↓
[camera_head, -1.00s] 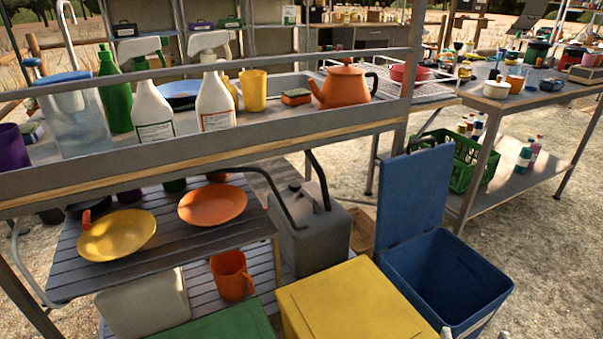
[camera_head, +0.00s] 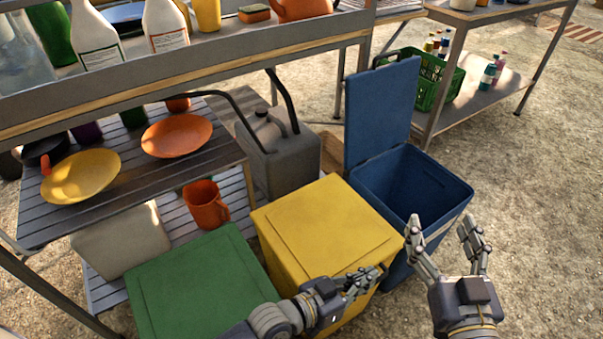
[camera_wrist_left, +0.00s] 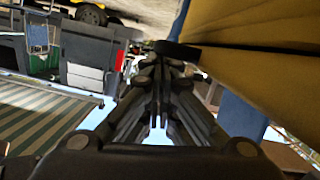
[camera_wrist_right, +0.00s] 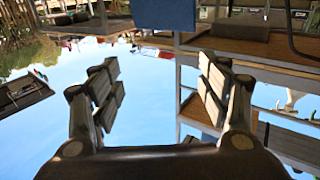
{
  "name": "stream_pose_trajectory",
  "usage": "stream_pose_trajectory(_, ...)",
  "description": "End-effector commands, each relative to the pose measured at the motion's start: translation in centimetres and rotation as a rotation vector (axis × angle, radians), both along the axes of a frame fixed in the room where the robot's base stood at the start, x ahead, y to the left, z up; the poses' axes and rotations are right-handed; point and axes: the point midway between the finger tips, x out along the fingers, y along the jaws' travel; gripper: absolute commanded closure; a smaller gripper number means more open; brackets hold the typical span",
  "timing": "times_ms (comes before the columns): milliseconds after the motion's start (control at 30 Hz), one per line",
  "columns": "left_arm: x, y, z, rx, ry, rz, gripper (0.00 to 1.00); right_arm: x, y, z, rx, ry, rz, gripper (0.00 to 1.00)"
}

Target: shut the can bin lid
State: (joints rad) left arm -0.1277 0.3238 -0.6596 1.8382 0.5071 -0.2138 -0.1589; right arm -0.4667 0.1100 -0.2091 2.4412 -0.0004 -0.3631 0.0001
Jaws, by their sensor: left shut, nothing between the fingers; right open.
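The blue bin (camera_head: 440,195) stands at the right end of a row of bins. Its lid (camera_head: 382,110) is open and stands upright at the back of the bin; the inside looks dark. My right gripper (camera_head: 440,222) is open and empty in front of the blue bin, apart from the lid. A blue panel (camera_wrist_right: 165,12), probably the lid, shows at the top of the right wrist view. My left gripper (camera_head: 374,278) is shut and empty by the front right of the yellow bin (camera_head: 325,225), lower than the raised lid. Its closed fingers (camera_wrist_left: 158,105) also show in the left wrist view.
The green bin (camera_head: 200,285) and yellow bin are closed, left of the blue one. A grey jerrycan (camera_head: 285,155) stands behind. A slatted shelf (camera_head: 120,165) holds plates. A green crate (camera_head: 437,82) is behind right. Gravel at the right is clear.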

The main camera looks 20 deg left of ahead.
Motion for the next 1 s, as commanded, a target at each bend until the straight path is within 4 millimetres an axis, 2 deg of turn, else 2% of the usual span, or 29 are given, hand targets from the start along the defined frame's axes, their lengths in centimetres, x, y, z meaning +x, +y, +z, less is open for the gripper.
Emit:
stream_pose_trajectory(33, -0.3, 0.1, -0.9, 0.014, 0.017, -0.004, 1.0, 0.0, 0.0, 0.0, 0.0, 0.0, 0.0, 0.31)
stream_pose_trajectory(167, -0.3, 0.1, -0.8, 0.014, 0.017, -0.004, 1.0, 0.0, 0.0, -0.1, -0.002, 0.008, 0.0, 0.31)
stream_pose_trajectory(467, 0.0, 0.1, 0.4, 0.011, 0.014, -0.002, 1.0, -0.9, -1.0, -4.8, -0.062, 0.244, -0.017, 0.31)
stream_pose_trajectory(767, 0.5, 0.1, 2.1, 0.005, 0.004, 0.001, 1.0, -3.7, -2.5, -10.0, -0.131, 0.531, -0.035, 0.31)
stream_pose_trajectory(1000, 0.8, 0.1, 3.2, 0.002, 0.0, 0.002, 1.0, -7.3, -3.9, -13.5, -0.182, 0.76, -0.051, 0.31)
↑
▸ REQUIRED TASK
Repeat the listing in full and exactly. Do not include any images.

▸ RESPONSE TO THE TASK
[camera_head, -1.00s] 
[camera_head, +0.00s] 
[camera_wrist_left, +0.00s] 
[camera_wrist_right, +0.00s] 
{
  "name": "stream_pose_trajectory",
  "usage": "stream_pose_trajectory(_, ...)",
  "description": "End-effector commands, each relative to the pose measured at the motion's start: translation in centimetres and rotation as a rotation vector (axis × angle, radians), both along the axes of a frame fixed in the room where the robot's base stood at the start, x ahead, y to the left, z up; the poses' axes and rotations are right-handed; point and axes: the point midway between the finger tips, x out along the fingers, y along the jaws' travel; gripper: absolute commanded closure; a smaller gripper number means more open; brackets hold the typical span",
  "timing": "times_ms (comes before the columns): milliseconds after the motion's start (control at 30 Hz), one per line",
  "columns": "left_arm: x, y, z, rx, ry, rz, gripper (0.00 to 1.00); right_arm: x, y, z, rx, ry, rz, gripper (0.00 to 1.00)"
}

Target: shut the can bin lid
State: (joints rad) left arm -0.1277 0.3238 -0.6596 1.8382 0.5071 -0.2138 -0.1589; right arm -0.4667 0.1100 -0.2091 2.4412 -0.0004 -0.3631 0.0001
Jaws, by their sensor: left shut, nothing between the fingers; right open.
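The blue bin (camera_head: 440,195) stands at the right end of a row of bins. Its lid (camera_head: 382,110) is open and stands upright at the back of the bin; the inside looks dark. My right gripper (camera_head: 440,222) is open and empty in front of the blue bin, apart from the lid. A blue panel (camera_wrist_right: 165,12), probably the lid, shows at the top of the right wrist view. My left gripper (camera_head: 374,278) is shut and empty by the front right of the yellow bin (camera_head: 325,225), lower than the raised lid. Its closed fingers (camera_wrist_left: 158,105) also show in the left wrist view.
The green bin (camera_head: 200,285) and yellow bin are closed, left of the blue one. A grey jerrycan (camera_head: 285,155) stands behind. A slatted shelf (camera_head: 120,165) holds plates. A green crate (camera_head: 437,82) is behind right. Gravel at the right is clear.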

The main camera looks 20 deg left of ahead.
Motion for the next 1 s, as commanded, a target at each bend until the straight path is within 4 millimetres an axis, 2 deg of turn, else 2% of the usual span, or 29 are given, hand targets from the start along the defined frame's axes, their lengths in centimetres, x, y, z meaning +x, +y, +z, less is open for the gripper.
Emit:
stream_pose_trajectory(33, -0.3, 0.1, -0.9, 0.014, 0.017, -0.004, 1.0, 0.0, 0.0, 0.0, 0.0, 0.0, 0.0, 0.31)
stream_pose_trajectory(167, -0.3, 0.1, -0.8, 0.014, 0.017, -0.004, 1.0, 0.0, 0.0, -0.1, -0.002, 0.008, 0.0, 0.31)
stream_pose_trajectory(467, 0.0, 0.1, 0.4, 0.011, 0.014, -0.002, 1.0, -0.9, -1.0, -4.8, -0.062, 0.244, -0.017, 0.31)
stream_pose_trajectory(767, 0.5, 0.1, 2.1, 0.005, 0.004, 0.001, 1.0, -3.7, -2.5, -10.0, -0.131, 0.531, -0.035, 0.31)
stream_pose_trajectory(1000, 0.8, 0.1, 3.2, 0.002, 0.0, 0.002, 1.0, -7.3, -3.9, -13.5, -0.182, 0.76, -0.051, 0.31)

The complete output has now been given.